THE CAMEL MAN
“Peter was known to the media all over Australia …”
By Bryan Clark
In the days when he strolled around the country with his camels, Sand, Sin and Sorrow, he was known to the media all over Australia as “The Camel Man.”
Lank and under-fed, his dusty feet in thongs, the Centralian camel man, Peter Holmes, faced thousands of kilometres of outback tracks and by-ways without flinching.
Many observers marvelled at his endurance and even his survival. He was quite obviously not a practical man. More a dreamer.
He carried no tucker bag or cooking gear; he wore no hat to shield himself from the blazing sun, yet he somehow managed to plod with his camels across the harsh Australian landscape, like an innocent protected by unseen gods.
“I’m no good now,” Peter Holmes grimaced as he hunched disconsolately in his cluttered little flat on the outskirts of Alice Springs.
“I’ve become too soft and comfortable. Just to walk down to the pub and back wears me out.”
He freely admits to drinking too much grog. Sometimes, too, a nervousness grips his voice and he stutters uncontrollably.
When Peter first decided on his round-Australia trek, he bought three young camels, each costing $300, plus a rickety old cart, and he trained the animals in the sandy bed of the Todd River.

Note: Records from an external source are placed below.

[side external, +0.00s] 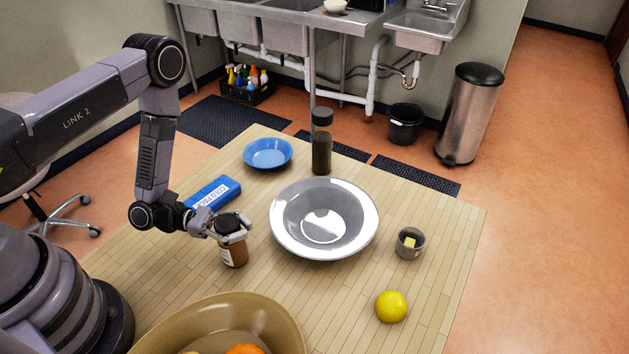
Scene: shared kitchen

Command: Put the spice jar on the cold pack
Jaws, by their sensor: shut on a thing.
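The spice jar (233,254) is a small brown jar with a dark lid and a pale label. My gripper (229,233) is shut on it near the lid. The jar is upright at the table's left side; whether its base touches the table I cannot tell. The cold pack (213,192) is a flat blue block with a white label. It lies on the table behind and to the left of the jar, partly behind my gripper.
A large grey-white bowl (283,233) stands right of the jar. A blue plate (268,153) and a tall dark bottle (321,147) are at the back. A tan bowl (160,335) is in front. A small grey cup (409,250) and a lemon (391,307) are at right.

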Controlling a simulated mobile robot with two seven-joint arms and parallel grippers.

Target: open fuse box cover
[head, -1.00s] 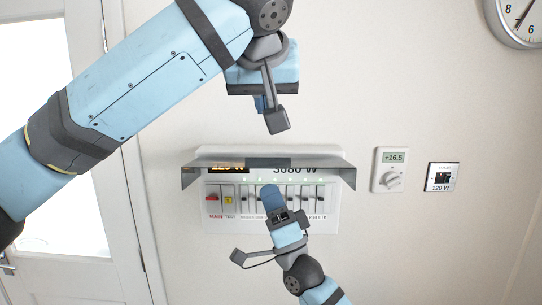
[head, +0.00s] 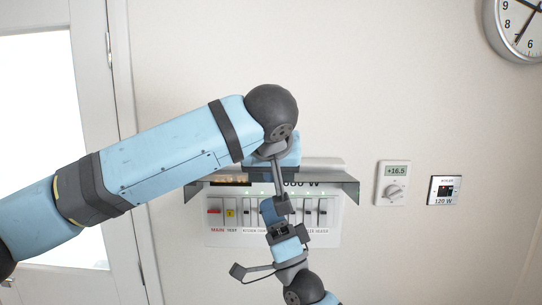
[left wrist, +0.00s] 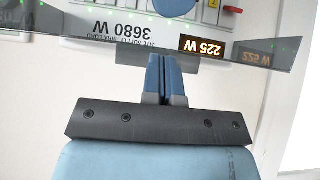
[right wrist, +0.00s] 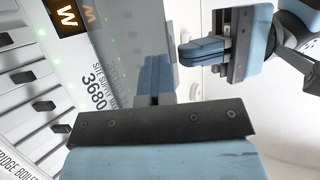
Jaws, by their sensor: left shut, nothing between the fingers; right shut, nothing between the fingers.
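The fuse box (head: 218,236) is on the wall, with a row of switches and a display. Its smoky see-through cover (head: 347,187) is swung up and juts out over the switches. My left gripper (head: 270,166) is shut and empty at the middle of the cover; its fingertips are hidden in the head view. In the left wrist view its shut fingers (left wrist: 164,76) overlap the cover's edge (left wrist: 95,48); I cannot tell whether they touch. My right gripper (head: 268,212) is shut and empty, in front of the switches below the cover. Its fingers (right wrist: 156,76) also show in the right wrist view.
A clock (head: 520,28) hangs at the upper right. A white door (head: 90,140) is at the left. The two grippers are close together; the wall between box and thermostat is clear.

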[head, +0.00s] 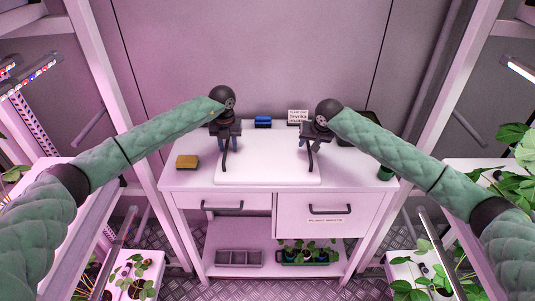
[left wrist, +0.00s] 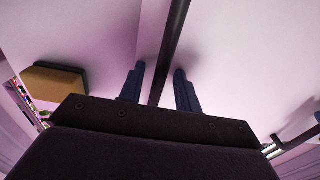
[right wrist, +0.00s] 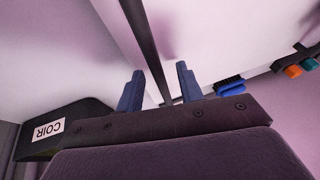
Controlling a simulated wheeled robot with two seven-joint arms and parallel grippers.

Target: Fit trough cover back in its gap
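The trough cover looks to be the white flat panel (head: 268,170) lying on the white bench (head: 345,178), with two dark bar handles running front to back. My left gripper (head: 225,138) is over the left handle (head: 225,160). In the left wrist view its blue fingers (left wrist: 159,78) stand apart on either side of the bar, with gaps showing. My right gripper (head: 317,140) is over the right handle (head: 311,160). In the right wrist view its fingers (right wrist: 158,82) also stand apart with the bar between them. The gap for the cover is not clearly visible.
A yellow-brown sponge (head: 187,162) lies at the bench's left, a blue brush (head: 263,122) and a sign (head: 298,117) at the back. A dark bin labelled COIR (right wrist: 50,132) stands back right, a green pot (head: 385,173) at right. Plant racks flank both sides.

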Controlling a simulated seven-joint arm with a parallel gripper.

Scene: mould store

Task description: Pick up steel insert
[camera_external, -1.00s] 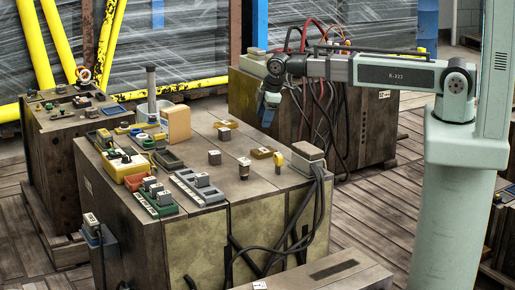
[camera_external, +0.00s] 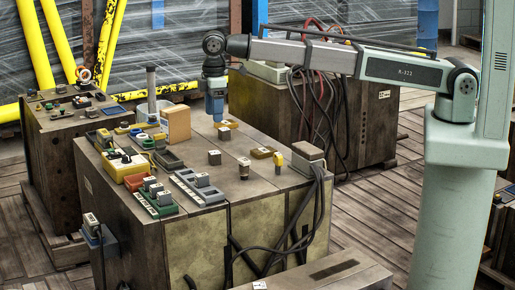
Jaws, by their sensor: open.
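Two small grey metal blocks stand on the top of the large mould block (camera_external: 270,185). One grey block (camera_external: 224,133) is towards the back, beside a flat brass-coloured piece. The other grey block (camera_external: 215,157) is nearer the camera. Either could be the steel insert; I cannot tell which. My gripper (camera_external: 218,118) points straight down just above and slightly left of the rear block. It is open with nothing seen in it. Its fingertips are small, and I cannot see the gap between them.
A brown-and-black knob (camera_external: 244,168), brass pieces (camera_external: 262,152), a yellow item (camera_external: 279,160) and a cabled box (camera_external: 308,150) stand to the right. Coloured trays (camera_external: 197,185) fill the left.

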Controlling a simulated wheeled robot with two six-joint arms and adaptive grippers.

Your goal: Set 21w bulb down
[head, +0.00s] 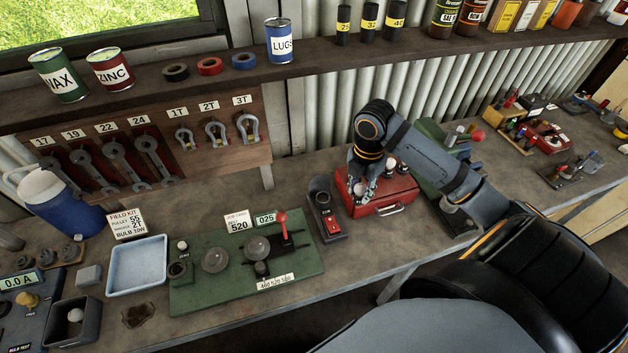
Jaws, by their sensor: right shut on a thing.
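My right gripper (364,195) reaches down over the red case (385,207) on the bench, its arm coming in from the right. It is shut on a small pale bulb, which I take to be the 21w bulb (360,188), mostly hidden between the fingers. The bulb is over the front left part of the case; I cannot tell whether it touches it. Other small pale round pieces (390,164) show on the case, partly hidden by my arm. My left gripper is out of view.
A dark holder with a red switch (332,225) stands just left of the case. Further left are a green board (205,290), an empty pale blue tray (138,264) and a dark bin (70,335) holding a white ball or bulb. A green device (432,133) stands behind my arm.

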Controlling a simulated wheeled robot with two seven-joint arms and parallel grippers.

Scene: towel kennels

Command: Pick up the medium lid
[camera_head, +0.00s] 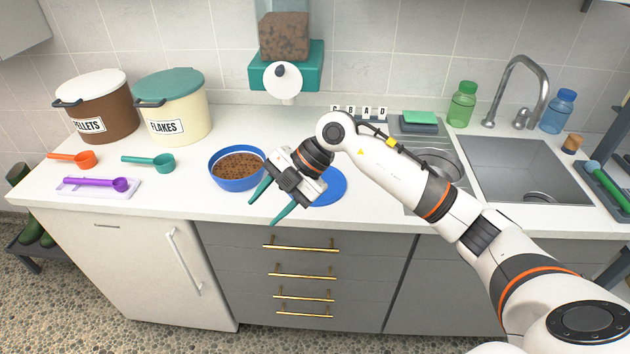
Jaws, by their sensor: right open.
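A flat round blue lid (332,189) lies on the white counter. My right gripper and wrist cover its left part. A blue bowl (231,182) filled with brown kibble (239,167) stands just left of it. My right gripper (264,207) reaches in from the right over the counter's front part. Its two teal fingers are spread apart with nothing between them, pointing left and down between the bowl and the counter's front edge. No other loose lid shows, so I cannot compare sizes. My left gripper is not in view.
Orange (82,159), teal (160,162) and purple (120,184) scoops lie at the left. Pellets (112,111) and flakes (187,108) bins stand behind. A dispenser (285,75) hangs above the counter. The sink (515,168) is at the right.

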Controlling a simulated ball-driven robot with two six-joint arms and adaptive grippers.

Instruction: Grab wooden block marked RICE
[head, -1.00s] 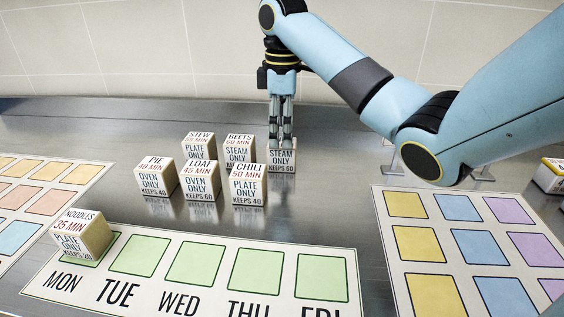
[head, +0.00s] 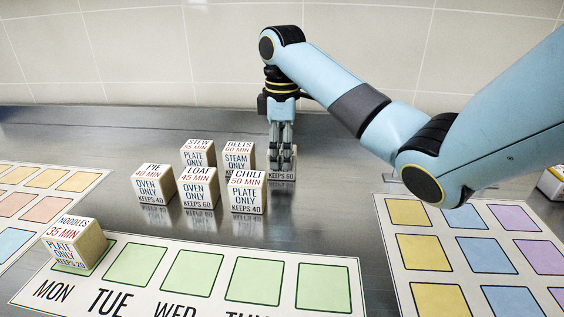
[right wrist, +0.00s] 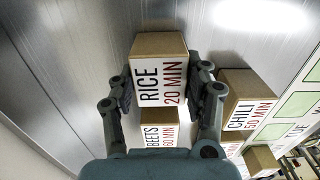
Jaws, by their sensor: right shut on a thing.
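The wooden block marked RICE (right wrist: 158,72) stands on the metal counter and shows "RICE 20 MIN" in the right wrist view. In the head view the block (head: 284,175) is mostly hidden behind my right gripper (head: 281,158), with only its lower "KEEPS 60" edge clear. My right gripper points straight down over it, and in the right wrist view its fingers (right wrist: 166,95) are closed against both sides of the block. My left gripper is in neither view.
Beside it stand blocks BEETS (head: 238,156), CHILI (head: 248,192), LOAF (head: 199,189), STEW (head: 198,153) and PIE (head: 153,184). The NOODLES block (head: 75,243) sits on MON of the weekday mat (head: 240,312). Another colored-square mat (head: 391,262) lies at right. The counter behind is clear.

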“At first we were enemies,” he reflected. “They were always trying to run away. I had to keep them tied up on a nose line. One time the bloody things ran between two gumtrees. There was just enough room for the camels, but no room for the cart. They just about wrecked it before we even got started.”
One of his original camels was a temperamental feral bull with a mind of its own, he recalled.

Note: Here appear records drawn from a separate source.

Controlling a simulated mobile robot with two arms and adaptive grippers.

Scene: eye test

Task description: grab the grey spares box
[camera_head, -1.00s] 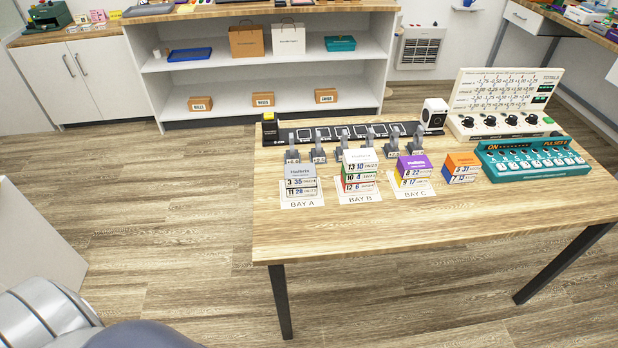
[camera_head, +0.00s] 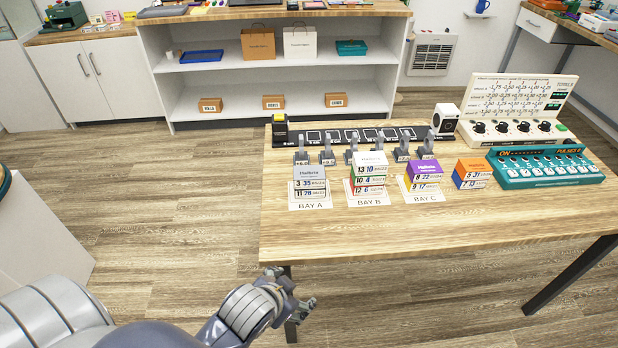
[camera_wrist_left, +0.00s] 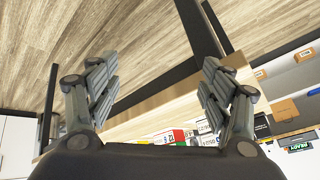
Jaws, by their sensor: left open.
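A grey-topped box (camera_head: 310,173) is at the top of the short stack at BAY A, at the left of the wooden table (camera_head: 420,240). Its front has a white strip with numbers. I cannot read a "spares" label on it. My left gripper (camera_head: 300,298) is below the table's front left corner, near a dark leg, well short of the box. In the left wrist view, its two fingers (camera_wrist_left: 160,85) are spread with nothing between them. Some coloured boxes show beyond them; I cannot tell the grey one there. My right gripper is not in view.
Stacks at BAY B (camera_head: 368,176) and BAY C (camera_head: 424,175) stand close to the right, then an orange-topped stack (camera_head: 472,173). Grey lever-like pieces (camera_head: 327,155) stand behind. A teal device (camera_head: 545,168) is at the right. The table's front strip is clear.

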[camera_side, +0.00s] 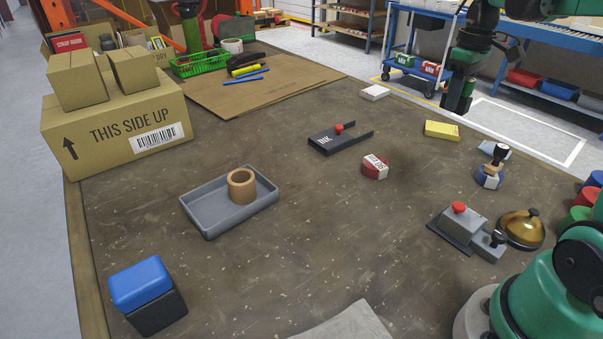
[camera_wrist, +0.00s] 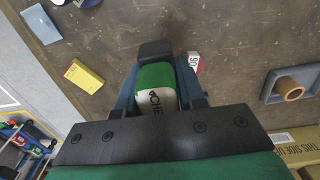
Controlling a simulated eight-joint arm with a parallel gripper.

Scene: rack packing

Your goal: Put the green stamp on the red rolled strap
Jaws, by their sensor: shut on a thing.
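My gripper (camera_wrist: 157,88) is shut on the green stamp (camera_wrist: 155,77), which has a green body, a white label with dark letters and a black end. In the side view my gripper (camera_side: 458,97) hangs raised at the upper right, beyond the table's far edge in the picture; I cannot make out the stamp there. The red rolled strap (camera_side: 375,167) lies on the table near the middle, a red roll with a white label. It also shows in the wrist view (camera_wrist: 195,62), just right of the gripper, partly hidden by a finger. Nothing rests on it.
A dark holder with a red knob (camera_side: 325,144) lies left of the strap. A blue roll with a stamp on it (camera_side: 489,179), a yellow pad (camera_side: 441,129), a grey device (camera_side: 463,225) and a brass bell (camera_side: 521,230) are on the right. A grey tray (camera_side: 212,224) holds a tape roll.

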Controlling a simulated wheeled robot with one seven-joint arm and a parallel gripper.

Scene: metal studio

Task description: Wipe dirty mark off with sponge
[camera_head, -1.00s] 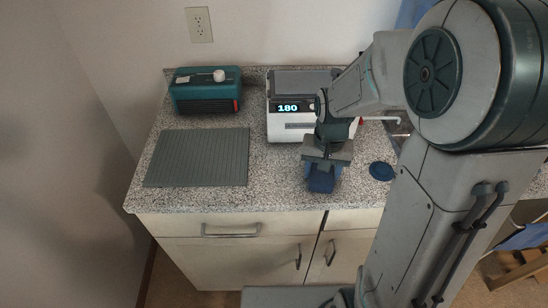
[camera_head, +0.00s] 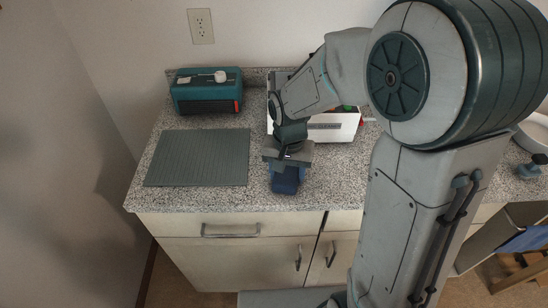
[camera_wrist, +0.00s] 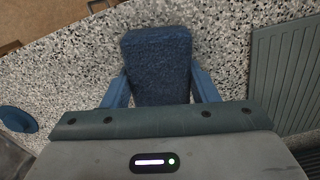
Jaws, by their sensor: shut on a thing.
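My gripper (camera_head: 287,172) is over the front of the speckled counter (camera_head: 210,198), right of the grey-green ribbed mat. It is shut on a blue sponge (camera_wrist: 158,62), which sits between the two blue fingers in the wrist view. In the head view the sponge (camera_head: 287,181) hangs below the gripper, low over or on the counter; I cannot tell whether it touches. I see no dirty mark on the visible counter; the patch under the sponge and gripper is hidden.
The ribbed mat (camera_head: 198,158) lies left of my gripper. A teal appliance (camera_head: 206,92) stands behind it. A white device (camera_head: 334,126) stands behind my arm, partly hidden. A round blue disc (camera_wrist: 18,119) lies on the counter in the wrist view. Drawers and doors (camera_head: 231,262) are below.

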“It started bucking one time and it fell down, its jaw hitting the ground, and the next thing I knew its tongue was half bitten off and hanging out of its mouth. Before I knew what happened, a dog ran in, grabbed the tongue and ate it.”
Later, during his marathon journey, while out on the wastes of the Simpson Desert, the camel man felt a deep sympathy for the disabled bull and cut him free to return to the wild.

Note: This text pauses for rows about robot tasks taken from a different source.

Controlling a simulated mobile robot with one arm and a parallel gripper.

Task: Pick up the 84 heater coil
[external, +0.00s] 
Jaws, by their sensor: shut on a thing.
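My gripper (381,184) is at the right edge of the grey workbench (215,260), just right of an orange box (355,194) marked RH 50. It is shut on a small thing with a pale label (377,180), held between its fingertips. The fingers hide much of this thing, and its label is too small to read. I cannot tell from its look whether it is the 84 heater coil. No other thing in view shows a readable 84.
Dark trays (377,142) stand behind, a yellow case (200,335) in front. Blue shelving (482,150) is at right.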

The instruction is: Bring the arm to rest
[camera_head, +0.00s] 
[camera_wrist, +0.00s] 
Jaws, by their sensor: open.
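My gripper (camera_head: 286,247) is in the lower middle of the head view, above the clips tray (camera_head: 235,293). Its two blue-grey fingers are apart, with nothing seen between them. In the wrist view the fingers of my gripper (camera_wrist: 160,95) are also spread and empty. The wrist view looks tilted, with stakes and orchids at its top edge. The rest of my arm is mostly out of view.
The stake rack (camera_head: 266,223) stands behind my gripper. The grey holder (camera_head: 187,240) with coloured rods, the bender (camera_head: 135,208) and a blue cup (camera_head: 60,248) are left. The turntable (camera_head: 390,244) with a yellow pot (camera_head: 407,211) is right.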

“He followed us across the desert for a while, but one morning I saw him standing alone on top of a sand dune. He turned away and disappeared beyond the horizon, and he was gone.”
Always a wanderer, Peter remembered when, as a five-year-old, he toddled away from home, fully intent on leaving for ever.
“But a policeman brought me back to my mother,” he smiled.
With crude pack-saddles fashioned from bits and pieces gleaned from the Alice Springs rubbish dump, Peter Holmes ushered his camels through Heavitree Gap and started walking south. From Port Augusta, he decided to follow in the footsteps of the old-time explorer, Eyre, and he led his camels across the Nullabor Plain, blissfully careless about his lack of a waterbag and little in the way of tucker.
Isolated in Australia’s lonely heart, sometimes Peter saw his camels gazing longingly out across the desert towards magnificent sunsets, gurgling deeply in their throats, seeming to be aching for their freedom.
“I used to think of poor old Lasseter, too, who died in country like that. He wrote in his diary: ‘I have a reef worth 400,000 million pounds, but I would sell it for a loaf of bread.’
“I wanted to follow in his foot-steps to prove he wasn’t a liar or a madman.”
While walking across the Nullabor, the unchanging landscape was boring. To counteract the the weariness, Peter used to tuck the camel’s noseline under his belt and nonchalantly stroll along engrossed in a book of poetry.
One time a motorist slowed down and excitedly kept pointing back along the highway.
“The rope had pulled out from under my belt and I could see the camels about a mile back, quietly feeding on the roadside grass. I’ve often wondered what that motorist thought, seeing a bloke walking by himself out in the middle of the Nullabor, reading a book,” he smiled.
“Everywhere I met people. I gave rides for fifty cents,” he said. “That’s how I survived.”
Sometimes tourist buses crammed with local and overseas visitors stopped along the road to photograph the dishevelled adventurer and ask their list of predictable questions.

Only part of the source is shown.